Throughout the song scenes of war and conflict are interspersed with pictures of ballroom dancing and suburban conformity — but it’s not the same kind of cookie-cutter juxtaposition of middle-American hypocrisy that the likes of Marylin Manson have used to rail against the conservative mindset. When Reznor sings “If you look at your reflection / Is that all you want to be?” there’s an empathy that was never there in his music before, an awareness of humanity as more than merely an appendage to self-flagellating despair. For once, Reznor’s message is a wholly positive one, a plea for regeneration in the face of unyielding inhumanity and corruption. “What if all the world you used to know / Is an elaborate dream?” he asks, as the self-satisfied face of President George W. Bush slowly waltzes into view of the audience.

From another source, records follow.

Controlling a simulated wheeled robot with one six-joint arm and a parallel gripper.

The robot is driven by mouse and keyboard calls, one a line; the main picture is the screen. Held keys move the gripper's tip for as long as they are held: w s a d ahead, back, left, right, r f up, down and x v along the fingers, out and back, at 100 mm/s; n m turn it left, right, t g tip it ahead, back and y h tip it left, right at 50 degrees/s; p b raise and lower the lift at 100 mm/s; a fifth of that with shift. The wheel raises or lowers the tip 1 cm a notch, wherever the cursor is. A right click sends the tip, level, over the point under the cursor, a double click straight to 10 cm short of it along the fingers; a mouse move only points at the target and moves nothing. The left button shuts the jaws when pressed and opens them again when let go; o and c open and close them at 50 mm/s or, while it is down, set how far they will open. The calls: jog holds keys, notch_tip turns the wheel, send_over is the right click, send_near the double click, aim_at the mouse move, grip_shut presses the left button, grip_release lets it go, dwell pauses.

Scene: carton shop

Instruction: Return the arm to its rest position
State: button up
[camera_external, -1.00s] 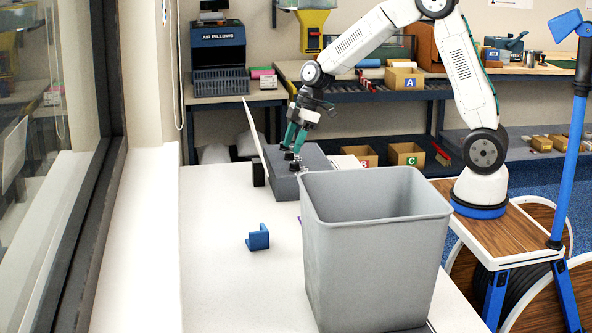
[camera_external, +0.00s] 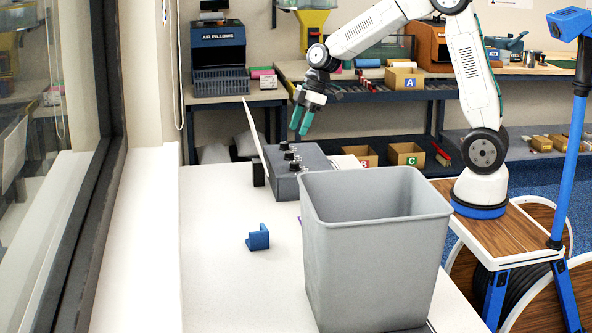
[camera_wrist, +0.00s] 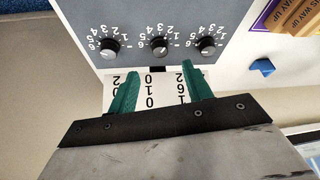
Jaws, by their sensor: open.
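My gripper (camera_external: 300,121) is open and empty, with green fingers pointing down. It hangs in the air above the grey control box (camera_external: 312,165), apart from its black knobs. The wrist view shows the two green fingers (camera_wrist: 160,88) spread apart over a white strip with printed digits (camera_wrist: 152,90). Beyond them, the face of the grey box (camera_wrist: 150,22) carries three black knobs with number dials: a left knob (camera_wrist: 109,48), a middle knob (camera_wrist: 159,46) and a right knob (camera_wrist: 207,46). My arm reaches from its base at the right, over the table's far side.
A large grey bin (camera_external: 375,250) stands at the front of the white table (camera_external: 215,270). A small blue angled block (camera_external: 258,238) lies left of it. A white panel (camera_external: 256,135) stands beside the box. A window lies at the left, shelves with cartons behind.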

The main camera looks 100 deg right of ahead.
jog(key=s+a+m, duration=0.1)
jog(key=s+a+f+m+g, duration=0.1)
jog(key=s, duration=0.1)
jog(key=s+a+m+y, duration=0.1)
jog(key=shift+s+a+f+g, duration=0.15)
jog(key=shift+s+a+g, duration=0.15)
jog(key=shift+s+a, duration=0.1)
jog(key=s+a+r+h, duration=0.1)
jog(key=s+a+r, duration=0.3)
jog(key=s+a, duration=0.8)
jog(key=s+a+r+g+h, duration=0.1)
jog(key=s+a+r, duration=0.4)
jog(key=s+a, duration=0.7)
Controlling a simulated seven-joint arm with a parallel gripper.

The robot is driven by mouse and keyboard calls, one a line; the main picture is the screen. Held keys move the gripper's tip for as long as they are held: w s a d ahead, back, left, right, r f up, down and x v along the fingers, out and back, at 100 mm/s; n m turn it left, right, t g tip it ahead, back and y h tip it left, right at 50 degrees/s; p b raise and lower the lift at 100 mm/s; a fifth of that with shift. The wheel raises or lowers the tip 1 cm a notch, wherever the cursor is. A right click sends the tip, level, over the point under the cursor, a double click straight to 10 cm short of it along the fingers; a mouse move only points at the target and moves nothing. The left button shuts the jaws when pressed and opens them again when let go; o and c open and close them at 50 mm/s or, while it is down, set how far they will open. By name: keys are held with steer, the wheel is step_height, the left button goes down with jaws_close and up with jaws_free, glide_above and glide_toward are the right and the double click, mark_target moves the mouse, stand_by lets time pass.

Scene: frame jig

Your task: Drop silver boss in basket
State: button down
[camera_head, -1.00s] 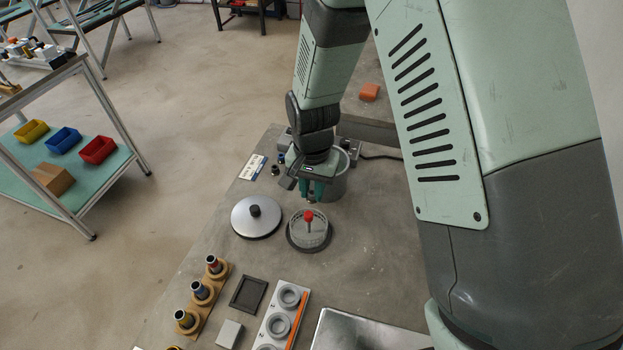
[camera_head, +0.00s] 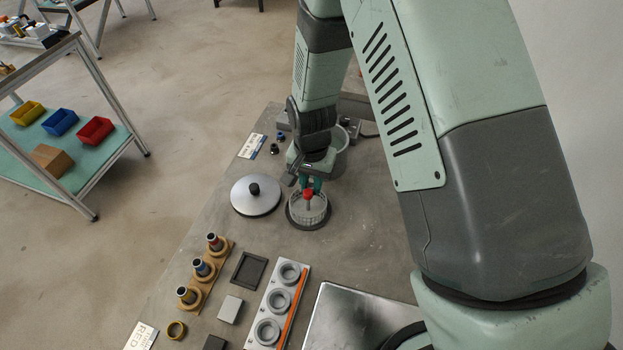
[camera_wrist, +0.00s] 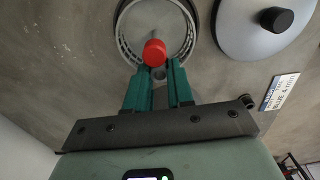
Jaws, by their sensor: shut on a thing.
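The basket (camera_head: 320,215) is a grey round mesh holder on a dark round base, with a central post topped by a red knob (camera_head: 308,194). It also shows in the wrist view (camera_wrist: 187,36), with the red knob (camera_wrist: 154,52) close in front of the fingers. In the head view my gripper (camera_head: 312,184) is at the basket's far side, close behind the knob. The boss is hidden there.
A silver round lid with a black knob (camera_head: 255,189) lies left of the basket. A grey cup (camera_head: 340,139) stands behind my gripper. Nearer are a wooden rack with several pegs (camera_head: 205,270), a dark square tray (camera_head: 249,268) and a ring holder (camera_head: 279,300). Bare table lies right of the basket.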

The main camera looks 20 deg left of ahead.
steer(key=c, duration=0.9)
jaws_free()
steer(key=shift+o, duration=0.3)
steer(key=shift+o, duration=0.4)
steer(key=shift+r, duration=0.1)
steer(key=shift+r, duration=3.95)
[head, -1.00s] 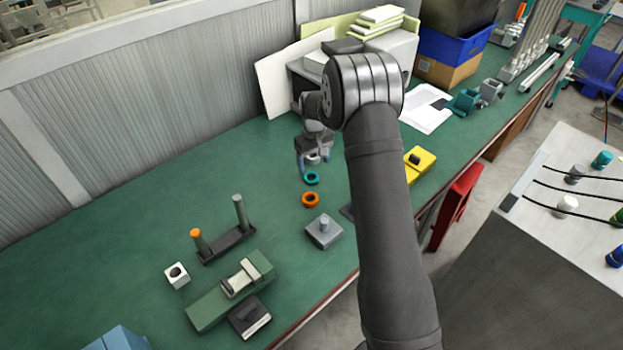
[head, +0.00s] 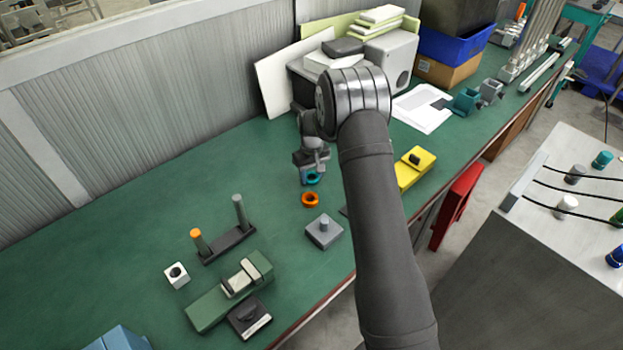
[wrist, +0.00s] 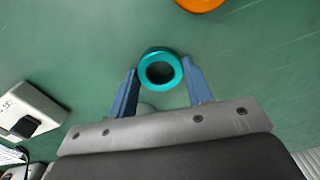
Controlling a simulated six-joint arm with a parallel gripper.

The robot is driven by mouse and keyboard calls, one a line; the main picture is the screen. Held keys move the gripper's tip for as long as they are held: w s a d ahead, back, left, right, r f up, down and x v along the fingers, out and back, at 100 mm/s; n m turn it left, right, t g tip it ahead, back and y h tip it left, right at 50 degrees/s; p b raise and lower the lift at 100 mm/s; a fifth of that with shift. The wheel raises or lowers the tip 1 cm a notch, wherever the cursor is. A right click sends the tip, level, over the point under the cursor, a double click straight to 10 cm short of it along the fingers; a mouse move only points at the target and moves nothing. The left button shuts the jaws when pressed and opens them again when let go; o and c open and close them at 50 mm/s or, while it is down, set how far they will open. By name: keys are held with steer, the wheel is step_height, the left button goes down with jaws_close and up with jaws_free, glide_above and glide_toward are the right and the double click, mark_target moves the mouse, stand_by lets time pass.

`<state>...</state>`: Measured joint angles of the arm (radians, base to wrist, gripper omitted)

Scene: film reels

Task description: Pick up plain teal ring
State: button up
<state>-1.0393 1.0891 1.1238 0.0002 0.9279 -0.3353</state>
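The plain teal ring (wrist: 161,53) lies flat on the green bench, and it also shows in the head view (head: 313,176), partly covered by my gripper. My gripper (wrist: 160,73) has its two blue fingers apart, one on each side of the ring's near part in the wrist view. A narrow gap seems to show between the ring and each finger; contact cannot be told for sure. In the head view my gripper (head: 310,178) is low, right over the ring.
An orange ring (head: 310,200) lies close in front of the teal one. A grey block with a peg (head: 324,232) and a two-post stand (head: 229,244) stand nearer. A white block (wrist: 27,112) shows left in the wrist view.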

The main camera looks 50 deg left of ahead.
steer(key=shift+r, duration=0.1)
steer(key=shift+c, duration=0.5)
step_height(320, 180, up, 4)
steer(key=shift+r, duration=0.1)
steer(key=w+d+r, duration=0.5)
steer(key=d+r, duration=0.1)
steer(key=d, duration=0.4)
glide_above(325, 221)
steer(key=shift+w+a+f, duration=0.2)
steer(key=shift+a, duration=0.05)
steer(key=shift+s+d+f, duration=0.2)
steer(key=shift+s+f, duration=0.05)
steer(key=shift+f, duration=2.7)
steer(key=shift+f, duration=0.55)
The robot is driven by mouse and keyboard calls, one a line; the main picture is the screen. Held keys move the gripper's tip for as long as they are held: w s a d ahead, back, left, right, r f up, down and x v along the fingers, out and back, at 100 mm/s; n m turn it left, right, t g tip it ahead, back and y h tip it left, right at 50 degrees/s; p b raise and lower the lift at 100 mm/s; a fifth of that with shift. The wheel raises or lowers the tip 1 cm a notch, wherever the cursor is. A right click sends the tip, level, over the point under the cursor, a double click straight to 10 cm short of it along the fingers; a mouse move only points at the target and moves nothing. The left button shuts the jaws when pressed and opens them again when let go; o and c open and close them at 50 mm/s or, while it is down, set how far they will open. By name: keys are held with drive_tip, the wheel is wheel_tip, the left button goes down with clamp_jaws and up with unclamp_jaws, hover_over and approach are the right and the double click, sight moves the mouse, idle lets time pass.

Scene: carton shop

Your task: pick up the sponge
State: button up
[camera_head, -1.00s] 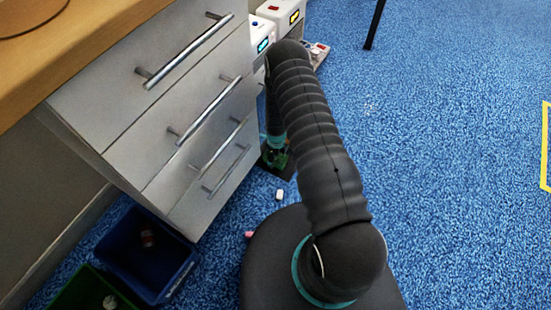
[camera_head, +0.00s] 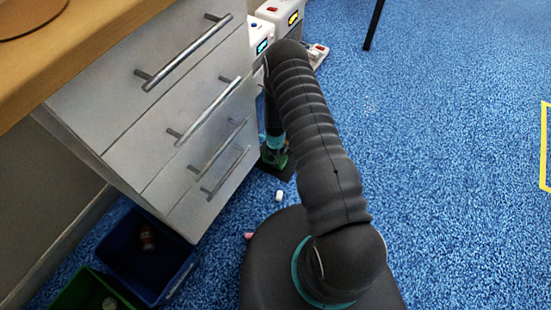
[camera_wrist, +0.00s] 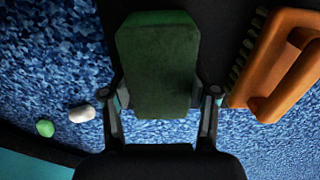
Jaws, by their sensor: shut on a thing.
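The sponge (camera_wrist: 157,65) is a dark green block. In the wrist view it sits between the two fingers of my gripper (camera_wrist: 162,103), which is shut on its sides. In the head view my gripper (camera_head: 273,148) is low beside the drawer cabinet, with a bit of the green sponge (camera_head: 275,158) showing at its end. The arm hides part of that area. I cannot tell whether the sponge is clear of the dark surface below it.
An orange-brown brush (camera_wrist: 282,65) lies close to the right of the sponge. A small white item (camera_head: 279,195) and a pink one (camera_head: 249,236) lie on the blue floor. A drawer cabinet (camera_head: 150,110) and a blue bin (camera_head: 185,272) stand left. Floor at right is open.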

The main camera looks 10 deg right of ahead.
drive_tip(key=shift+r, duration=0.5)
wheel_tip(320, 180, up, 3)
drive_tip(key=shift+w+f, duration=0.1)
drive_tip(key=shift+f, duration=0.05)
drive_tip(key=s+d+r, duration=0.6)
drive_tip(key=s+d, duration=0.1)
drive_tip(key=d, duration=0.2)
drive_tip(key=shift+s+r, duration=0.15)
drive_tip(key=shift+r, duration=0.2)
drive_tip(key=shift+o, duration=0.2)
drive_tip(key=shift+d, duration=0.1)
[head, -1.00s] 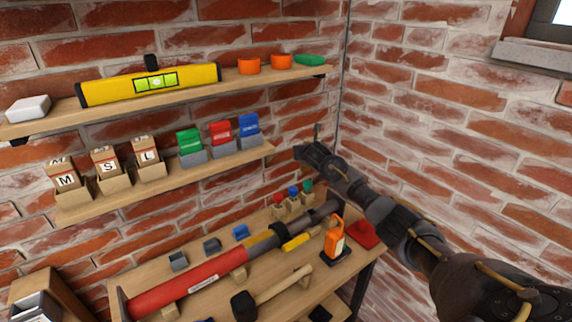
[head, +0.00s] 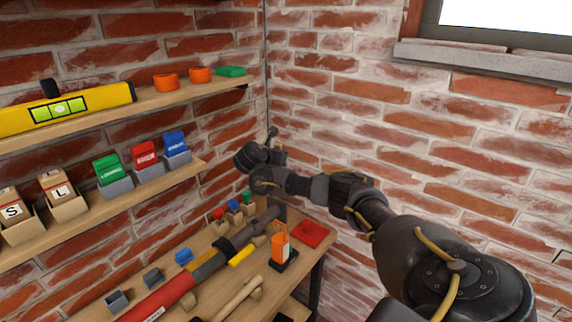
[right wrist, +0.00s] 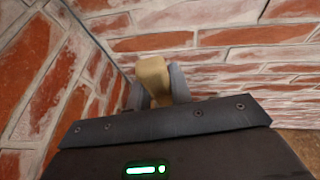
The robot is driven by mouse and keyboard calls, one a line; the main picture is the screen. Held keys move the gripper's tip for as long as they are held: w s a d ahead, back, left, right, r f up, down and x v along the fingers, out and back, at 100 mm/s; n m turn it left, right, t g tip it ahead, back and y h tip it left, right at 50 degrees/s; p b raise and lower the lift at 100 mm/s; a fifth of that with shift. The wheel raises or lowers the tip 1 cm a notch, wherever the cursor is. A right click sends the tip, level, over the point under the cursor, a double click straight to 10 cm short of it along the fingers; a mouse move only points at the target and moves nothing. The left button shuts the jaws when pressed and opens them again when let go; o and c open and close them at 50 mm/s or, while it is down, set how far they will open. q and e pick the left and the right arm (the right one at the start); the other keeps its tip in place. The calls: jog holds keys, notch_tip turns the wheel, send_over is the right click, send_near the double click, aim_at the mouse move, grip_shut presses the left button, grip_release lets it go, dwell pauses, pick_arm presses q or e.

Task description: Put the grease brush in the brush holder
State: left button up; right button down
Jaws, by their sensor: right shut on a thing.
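My right gripper (head: 258,152) is raised above the workbench's far end, near the wall corner. In the right wrist view its two grey fingers (right wrist: 155,90) are shut on a tan, wood-coloured piece (right wrist: 152,75). This is likely the grease brush's handle, but its bristles are not visible there. In the head view a small dark part (head: 273,132) sticks up at the gripper; I cannot tell what it is. I cannot identify the brush holder for certain. Small blocks with red (head: 218,214), blue (head: 233,206) and green (head: 247,196) tops stand below the gripper. My left gripper is out of view.
A shelf with green (head: 112,170), red (head: 146,155) and blue (head: 175,145) boxes lies left of the gripper. The bench holds an orange item (head: 281,243) on a black base, a red mat (head: 312,234), a hammer (head: 238,298) and a long red tool (head: 160,300).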

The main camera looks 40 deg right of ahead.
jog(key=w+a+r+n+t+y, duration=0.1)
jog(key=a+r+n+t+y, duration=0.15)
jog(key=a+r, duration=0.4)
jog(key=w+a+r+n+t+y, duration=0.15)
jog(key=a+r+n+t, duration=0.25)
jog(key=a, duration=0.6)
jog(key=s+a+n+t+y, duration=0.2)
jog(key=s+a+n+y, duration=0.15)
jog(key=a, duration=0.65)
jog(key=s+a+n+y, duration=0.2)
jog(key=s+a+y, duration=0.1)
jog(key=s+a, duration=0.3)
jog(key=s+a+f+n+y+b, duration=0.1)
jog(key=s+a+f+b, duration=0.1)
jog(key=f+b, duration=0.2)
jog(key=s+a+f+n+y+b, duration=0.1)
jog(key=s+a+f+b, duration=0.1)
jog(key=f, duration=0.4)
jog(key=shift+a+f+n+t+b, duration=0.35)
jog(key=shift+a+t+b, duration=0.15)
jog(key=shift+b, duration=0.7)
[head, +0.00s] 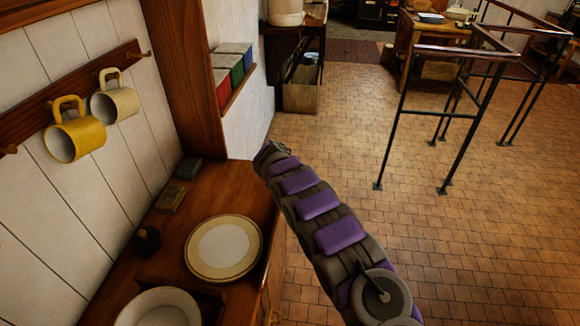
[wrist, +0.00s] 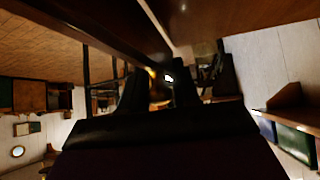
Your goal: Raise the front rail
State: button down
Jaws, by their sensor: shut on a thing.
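My gripper (wrist: 158,85) shows in the wrist view as two dark fingers. A dark wooden bar (wrist: 95,30), which looks like the front rail, runs from the upper left to the fingers, and the gripper is shut on it. The exact contact is dark and hard to see. In the head view my arm reaches up and left, and my gripper (head: 268,155) is at the far front corner of the wooden counter (head: 240,180). The rail cannot be made out there, behind my arm's end.
On the counter are a rimmed plate (head: 223,248), a bowl (head: 160,308) and a small dark pot (head: 147,240). A yellow mug (head: 75,140) and a cream mug (head: 117,105) hang on the left wall. Metal railings (head: 440,115) stand at right; the tiled floor between is clear.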

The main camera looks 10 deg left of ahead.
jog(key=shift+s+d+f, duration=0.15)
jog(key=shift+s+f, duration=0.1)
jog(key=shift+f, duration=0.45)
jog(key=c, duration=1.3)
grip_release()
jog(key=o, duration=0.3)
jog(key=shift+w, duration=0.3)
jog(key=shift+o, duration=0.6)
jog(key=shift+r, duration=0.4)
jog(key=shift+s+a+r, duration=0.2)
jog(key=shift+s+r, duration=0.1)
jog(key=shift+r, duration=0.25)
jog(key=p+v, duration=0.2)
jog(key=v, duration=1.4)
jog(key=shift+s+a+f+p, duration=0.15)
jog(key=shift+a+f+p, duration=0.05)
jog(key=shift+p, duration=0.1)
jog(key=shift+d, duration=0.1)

Whereas Nine Inch Nails once placed a premium on the fetishizing of gloom and despair, wallowing in depression and exulting in hopelessness, Reznor has turned a corner and begun the slow and agonizing process of crawling out of himself, and into a greater rapprochement with the wider world. Almost two full decades into his career Trent Reznor has stepped away from his own worst impulses, and while the vestiges of his early immaturity will probably always be with him, it will be fascinating to see where this newfound perspective takes him. With the imminent release of Year Zero and his new political direction confirmed by first single “Survivalism”, Reznor has taken a bold step away from the long-term assumptions of his core constituency and into the context of the wider society. If the consummate craftsmanship on display here is any indication, he knows exactly what he’s doing — Beside You in Time is less the last gasp of the With Teeth era than the first shot off the bow for his newfound relevance. Now that he’s finally grown up, Reznor should once again prove to be a formidable force.